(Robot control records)
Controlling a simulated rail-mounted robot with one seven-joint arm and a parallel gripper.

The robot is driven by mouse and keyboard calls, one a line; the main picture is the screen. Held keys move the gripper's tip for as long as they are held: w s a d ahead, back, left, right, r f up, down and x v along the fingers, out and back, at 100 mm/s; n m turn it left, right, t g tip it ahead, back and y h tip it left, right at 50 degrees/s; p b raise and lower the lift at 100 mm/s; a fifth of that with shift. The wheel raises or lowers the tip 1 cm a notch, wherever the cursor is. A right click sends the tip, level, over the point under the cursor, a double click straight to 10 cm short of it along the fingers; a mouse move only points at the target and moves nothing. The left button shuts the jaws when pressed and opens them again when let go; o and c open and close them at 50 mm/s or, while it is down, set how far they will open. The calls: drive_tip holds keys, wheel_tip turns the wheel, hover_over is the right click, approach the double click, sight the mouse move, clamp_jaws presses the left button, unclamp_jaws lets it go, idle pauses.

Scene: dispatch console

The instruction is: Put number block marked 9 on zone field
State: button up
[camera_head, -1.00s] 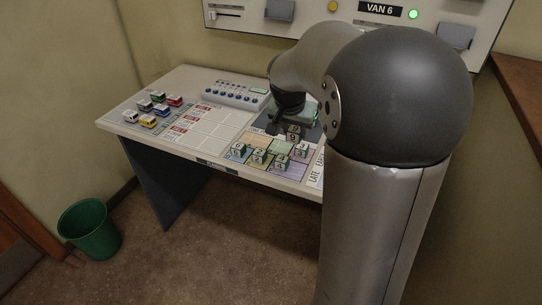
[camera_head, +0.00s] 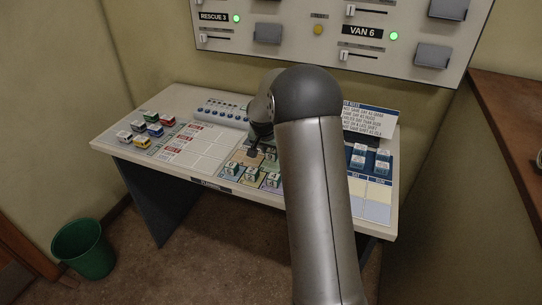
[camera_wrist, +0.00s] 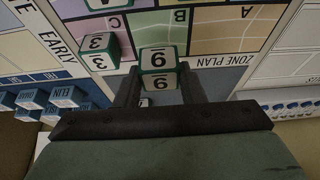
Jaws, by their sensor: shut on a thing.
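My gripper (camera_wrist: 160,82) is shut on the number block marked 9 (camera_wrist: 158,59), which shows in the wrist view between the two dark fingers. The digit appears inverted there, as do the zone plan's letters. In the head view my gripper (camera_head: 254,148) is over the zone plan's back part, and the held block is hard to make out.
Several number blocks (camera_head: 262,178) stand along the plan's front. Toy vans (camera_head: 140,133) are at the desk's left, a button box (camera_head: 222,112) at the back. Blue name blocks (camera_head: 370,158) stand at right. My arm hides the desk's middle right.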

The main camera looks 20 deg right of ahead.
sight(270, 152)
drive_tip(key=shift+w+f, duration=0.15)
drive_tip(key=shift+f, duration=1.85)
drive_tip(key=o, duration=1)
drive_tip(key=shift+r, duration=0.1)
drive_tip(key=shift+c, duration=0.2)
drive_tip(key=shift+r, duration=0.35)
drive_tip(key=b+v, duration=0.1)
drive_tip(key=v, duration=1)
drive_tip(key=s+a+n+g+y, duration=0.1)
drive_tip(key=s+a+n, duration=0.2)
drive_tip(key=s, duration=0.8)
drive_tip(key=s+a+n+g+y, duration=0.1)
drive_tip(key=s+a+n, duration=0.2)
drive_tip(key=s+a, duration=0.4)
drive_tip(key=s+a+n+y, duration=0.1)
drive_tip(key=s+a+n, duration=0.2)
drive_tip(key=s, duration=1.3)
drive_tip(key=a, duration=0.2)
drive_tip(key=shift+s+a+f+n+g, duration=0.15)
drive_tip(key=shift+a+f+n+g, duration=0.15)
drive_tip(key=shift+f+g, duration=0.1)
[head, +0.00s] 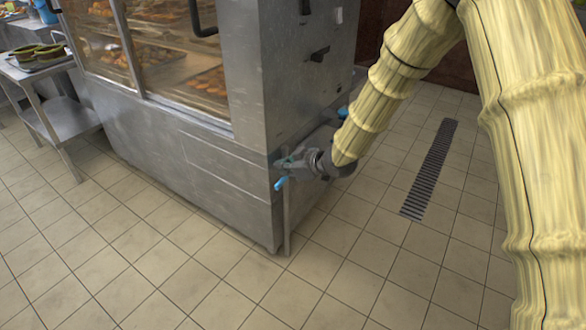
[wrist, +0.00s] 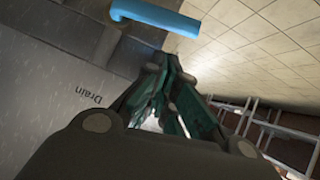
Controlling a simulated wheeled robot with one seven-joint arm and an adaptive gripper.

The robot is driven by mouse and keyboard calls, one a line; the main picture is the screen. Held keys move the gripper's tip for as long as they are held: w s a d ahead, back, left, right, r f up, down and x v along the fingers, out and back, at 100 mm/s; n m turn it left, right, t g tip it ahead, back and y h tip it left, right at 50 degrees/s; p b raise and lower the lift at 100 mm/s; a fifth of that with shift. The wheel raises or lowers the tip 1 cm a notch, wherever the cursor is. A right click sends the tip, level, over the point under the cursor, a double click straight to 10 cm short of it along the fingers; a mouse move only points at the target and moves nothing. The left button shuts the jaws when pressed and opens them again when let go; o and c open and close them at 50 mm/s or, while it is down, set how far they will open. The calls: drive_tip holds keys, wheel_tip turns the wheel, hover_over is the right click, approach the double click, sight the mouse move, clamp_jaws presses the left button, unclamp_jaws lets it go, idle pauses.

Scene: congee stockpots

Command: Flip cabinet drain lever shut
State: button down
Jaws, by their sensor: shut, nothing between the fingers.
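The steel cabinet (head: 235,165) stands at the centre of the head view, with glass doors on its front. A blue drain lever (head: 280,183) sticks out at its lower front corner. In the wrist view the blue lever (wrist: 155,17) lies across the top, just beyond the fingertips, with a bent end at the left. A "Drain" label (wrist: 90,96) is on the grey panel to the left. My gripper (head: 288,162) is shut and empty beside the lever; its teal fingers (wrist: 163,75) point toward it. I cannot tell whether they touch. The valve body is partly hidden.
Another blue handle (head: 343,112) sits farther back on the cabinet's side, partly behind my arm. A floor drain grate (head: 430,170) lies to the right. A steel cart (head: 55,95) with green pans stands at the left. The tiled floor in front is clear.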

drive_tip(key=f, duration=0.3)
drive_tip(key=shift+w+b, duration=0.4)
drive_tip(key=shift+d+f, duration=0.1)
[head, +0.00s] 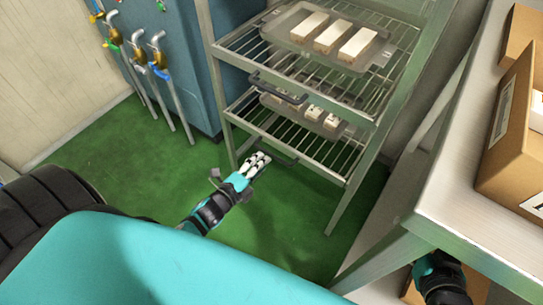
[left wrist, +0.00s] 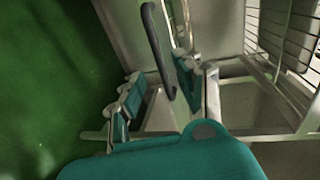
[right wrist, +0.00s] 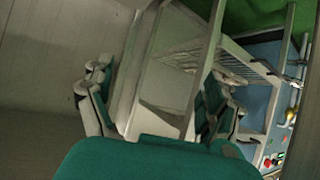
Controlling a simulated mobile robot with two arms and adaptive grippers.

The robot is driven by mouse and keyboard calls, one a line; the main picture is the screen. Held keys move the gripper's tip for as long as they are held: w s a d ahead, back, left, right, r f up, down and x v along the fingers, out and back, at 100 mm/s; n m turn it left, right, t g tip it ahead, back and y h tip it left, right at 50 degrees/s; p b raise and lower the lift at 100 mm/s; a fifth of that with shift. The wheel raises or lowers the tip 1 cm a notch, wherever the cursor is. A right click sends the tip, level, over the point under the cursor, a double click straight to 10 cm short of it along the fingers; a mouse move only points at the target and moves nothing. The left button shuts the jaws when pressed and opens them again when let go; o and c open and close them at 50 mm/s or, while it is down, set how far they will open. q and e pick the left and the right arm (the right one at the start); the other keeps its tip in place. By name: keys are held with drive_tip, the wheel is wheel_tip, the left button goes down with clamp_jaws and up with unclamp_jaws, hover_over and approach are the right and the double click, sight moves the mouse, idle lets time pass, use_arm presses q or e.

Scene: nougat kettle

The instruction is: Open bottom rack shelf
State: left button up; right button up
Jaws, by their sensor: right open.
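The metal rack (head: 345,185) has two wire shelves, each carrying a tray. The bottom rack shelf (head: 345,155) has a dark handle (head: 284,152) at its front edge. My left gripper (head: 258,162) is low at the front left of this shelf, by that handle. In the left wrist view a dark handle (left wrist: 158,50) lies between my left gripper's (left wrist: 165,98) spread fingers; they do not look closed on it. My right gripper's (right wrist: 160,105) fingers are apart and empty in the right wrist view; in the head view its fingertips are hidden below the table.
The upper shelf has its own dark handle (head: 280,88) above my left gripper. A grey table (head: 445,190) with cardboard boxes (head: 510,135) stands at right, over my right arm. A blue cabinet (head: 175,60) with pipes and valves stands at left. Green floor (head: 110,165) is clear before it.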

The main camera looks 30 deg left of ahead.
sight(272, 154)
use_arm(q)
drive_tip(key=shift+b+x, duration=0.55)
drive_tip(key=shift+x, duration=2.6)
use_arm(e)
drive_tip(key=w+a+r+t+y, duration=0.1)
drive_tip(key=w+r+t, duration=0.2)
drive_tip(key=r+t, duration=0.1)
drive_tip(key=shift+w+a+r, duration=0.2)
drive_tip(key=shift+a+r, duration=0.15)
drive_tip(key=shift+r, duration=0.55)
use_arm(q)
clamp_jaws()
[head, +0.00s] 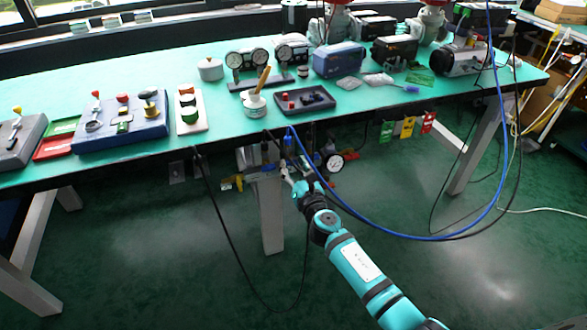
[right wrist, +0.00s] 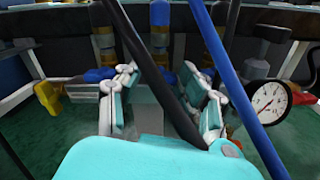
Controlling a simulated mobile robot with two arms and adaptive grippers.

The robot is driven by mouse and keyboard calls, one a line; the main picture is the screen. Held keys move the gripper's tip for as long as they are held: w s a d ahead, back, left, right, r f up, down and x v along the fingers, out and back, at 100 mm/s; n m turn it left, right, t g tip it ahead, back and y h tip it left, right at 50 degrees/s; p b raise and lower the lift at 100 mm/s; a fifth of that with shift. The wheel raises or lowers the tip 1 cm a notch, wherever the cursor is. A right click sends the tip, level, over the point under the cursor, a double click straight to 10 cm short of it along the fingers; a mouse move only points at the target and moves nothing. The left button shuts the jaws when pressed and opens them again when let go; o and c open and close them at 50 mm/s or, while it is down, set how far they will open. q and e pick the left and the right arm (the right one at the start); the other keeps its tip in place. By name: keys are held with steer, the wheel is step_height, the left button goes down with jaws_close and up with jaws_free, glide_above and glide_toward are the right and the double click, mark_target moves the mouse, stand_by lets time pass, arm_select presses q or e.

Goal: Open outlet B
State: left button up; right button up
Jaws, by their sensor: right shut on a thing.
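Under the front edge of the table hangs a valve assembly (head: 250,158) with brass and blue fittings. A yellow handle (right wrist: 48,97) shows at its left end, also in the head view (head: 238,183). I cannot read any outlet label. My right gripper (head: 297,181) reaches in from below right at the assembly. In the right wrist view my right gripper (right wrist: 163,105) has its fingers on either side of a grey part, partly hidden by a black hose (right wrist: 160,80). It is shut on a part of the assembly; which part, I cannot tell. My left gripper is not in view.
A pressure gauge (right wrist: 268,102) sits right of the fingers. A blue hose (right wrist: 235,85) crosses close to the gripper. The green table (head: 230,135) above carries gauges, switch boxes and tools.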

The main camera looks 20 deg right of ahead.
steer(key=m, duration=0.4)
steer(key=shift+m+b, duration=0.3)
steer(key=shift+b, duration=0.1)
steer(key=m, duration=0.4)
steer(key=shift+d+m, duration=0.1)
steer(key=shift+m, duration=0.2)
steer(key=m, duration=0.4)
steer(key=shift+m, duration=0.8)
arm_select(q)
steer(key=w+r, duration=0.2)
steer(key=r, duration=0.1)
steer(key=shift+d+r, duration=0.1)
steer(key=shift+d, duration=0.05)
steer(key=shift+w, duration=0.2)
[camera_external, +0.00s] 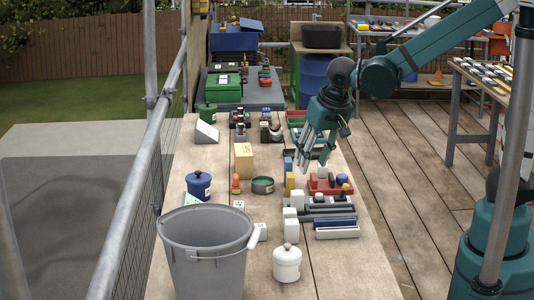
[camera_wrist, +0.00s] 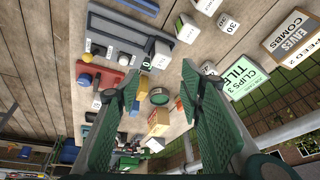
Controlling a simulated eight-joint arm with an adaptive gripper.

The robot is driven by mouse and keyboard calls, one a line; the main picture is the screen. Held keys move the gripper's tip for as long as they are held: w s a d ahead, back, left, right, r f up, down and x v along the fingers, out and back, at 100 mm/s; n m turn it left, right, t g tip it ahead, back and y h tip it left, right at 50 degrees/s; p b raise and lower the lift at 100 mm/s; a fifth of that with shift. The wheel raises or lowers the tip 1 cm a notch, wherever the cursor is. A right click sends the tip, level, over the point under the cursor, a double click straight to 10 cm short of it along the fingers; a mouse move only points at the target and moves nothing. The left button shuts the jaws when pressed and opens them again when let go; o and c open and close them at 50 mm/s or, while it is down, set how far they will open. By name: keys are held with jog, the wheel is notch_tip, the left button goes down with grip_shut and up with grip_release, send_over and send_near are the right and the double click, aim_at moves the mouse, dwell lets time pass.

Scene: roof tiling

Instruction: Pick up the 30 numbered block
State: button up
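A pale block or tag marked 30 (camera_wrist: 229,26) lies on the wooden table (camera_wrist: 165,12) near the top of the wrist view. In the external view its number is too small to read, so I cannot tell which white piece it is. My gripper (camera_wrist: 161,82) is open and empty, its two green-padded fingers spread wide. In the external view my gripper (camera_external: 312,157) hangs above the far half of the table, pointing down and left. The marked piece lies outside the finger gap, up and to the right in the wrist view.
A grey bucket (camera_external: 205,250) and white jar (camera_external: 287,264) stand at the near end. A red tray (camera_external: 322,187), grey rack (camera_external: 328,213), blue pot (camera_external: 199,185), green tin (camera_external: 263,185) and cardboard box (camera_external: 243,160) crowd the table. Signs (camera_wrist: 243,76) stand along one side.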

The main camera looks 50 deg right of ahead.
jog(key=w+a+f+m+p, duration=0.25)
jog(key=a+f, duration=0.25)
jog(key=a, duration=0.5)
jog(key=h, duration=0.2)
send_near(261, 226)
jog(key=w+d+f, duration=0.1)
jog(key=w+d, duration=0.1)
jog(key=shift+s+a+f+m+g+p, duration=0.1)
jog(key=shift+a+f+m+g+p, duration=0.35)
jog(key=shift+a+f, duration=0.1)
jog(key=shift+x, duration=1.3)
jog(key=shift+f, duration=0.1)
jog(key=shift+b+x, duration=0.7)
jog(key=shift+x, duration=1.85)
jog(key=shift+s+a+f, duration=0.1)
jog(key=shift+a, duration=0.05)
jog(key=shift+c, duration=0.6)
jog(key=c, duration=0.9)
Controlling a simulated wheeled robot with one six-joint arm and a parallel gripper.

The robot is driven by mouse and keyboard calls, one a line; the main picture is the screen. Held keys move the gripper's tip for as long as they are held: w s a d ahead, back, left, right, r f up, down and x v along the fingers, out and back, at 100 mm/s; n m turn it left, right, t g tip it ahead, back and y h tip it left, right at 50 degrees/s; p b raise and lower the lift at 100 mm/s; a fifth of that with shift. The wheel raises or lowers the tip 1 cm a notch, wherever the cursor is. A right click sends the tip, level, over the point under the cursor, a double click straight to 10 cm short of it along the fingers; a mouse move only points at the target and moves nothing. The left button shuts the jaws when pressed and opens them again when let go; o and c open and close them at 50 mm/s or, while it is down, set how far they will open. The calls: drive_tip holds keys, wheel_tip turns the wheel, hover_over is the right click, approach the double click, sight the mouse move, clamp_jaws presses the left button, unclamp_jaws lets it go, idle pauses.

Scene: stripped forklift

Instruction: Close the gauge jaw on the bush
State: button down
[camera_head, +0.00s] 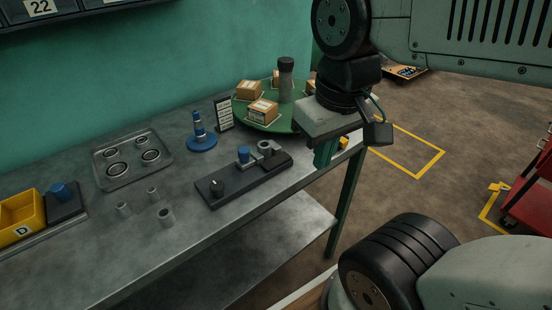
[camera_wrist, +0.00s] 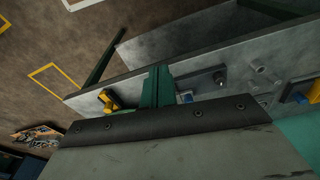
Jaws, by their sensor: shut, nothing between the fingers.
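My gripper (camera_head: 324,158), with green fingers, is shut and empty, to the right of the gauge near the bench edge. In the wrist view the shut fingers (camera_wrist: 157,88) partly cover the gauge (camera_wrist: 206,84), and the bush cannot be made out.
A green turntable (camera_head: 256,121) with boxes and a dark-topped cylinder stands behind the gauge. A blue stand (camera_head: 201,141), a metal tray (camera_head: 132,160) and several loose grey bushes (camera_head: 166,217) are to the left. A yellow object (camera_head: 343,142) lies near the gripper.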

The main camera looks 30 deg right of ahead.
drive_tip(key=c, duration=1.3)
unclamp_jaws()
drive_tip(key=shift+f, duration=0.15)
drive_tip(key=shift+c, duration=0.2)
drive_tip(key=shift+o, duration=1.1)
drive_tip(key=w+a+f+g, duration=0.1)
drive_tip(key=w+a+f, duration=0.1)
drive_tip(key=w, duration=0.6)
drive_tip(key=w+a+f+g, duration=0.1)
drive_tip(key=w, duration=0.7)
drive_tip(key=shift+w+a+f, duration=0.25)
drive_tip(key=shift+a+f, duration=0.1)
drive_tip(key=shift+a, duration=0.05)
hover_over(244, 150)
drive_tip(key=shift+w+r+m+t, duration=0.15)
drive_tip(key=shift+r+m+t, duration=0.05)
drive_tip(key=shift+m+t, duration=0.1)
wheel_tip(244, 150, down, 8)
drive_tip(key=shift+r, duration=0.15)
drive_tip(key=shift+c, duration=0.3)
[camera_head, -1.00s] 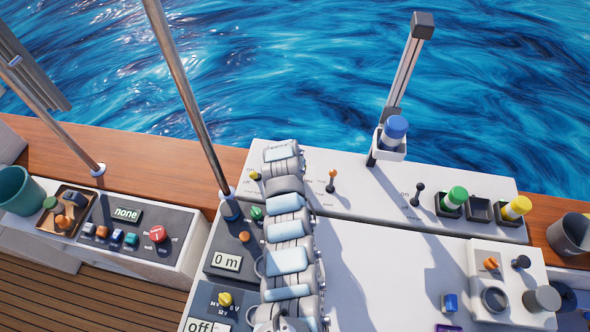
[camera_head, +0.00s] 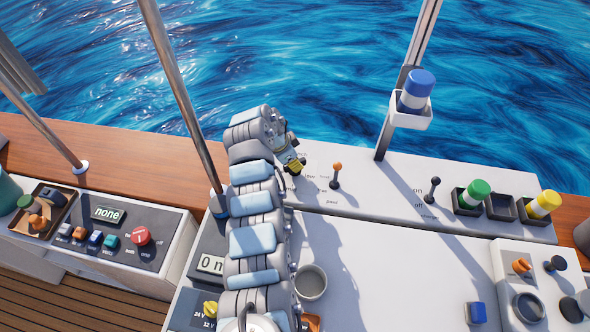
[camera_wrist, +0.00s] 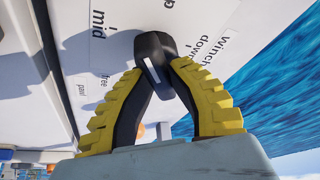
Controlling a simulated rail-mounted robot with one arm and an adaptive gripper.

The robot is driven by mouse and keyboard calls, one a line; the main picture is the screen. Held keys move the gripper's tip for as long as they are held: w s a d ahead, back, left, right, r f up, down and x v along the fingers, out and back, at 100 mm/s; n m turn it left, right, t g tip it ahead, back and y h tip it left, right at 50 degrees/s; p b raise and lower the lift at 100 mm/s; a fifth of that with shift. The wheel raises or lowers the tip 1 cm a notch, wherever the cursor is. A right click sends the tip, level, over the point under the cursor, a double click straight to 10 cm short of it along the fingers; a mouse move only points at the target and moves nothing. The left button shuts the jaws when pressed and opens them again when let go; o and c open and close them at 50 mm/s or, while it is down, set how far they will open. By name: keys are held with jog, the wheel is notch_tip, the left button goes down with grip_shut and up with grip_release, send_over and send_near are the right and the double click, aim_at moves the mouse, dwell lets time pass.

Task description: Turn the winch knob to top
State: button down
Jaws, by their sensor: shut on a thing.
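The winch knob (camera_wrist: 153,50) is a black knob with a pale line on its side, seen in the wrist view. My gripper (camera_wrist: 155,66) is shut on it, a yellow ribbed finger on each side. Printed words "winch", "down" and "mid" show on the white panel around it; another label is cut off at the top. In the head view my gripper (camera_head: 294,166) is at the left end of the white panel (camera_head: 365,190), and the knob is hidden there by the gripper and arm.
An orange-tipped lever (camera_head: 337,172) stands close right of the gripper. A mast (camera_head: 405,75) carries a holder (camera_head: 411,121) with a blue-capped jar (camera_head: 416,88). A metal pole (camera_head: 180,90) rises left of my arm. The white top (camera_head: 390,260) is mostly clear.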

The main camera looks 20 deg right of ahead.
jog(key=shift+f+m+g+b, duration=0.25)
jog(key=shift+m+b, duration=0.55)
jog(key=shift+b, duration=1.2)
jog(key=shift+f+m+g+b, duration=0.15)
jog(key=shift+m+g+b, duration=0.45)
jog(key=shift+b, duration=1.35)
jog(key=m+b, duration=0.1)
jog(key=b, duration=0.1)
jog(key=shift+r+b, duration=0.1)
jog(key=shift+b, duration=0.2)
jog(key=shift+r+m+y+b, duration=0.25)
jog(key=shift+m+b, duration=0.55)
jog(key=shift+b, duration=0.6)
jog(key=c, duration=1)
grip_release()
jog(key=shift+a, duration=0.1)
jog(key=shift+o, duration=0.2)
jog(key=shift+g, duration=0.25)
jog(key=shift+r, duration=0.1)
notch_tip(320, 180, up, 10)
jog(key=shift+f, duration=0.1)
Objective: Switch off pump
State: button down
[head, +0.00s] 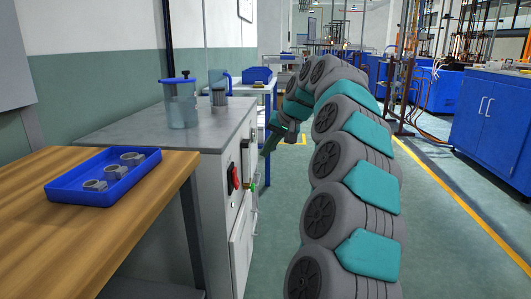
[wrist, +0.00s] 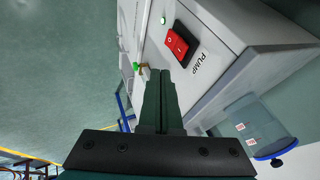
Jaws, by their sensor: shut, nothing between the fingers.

_Exercise task_. Look through the entries above and list every line containing "seven".

_Reply to the exercise_.
Controlling a simulated rail-mounted robot with one seven-joint arm and a parallel gripper.
Controlling a simulated wheeled robot with one seven-joint arm and an adaptive gripper.

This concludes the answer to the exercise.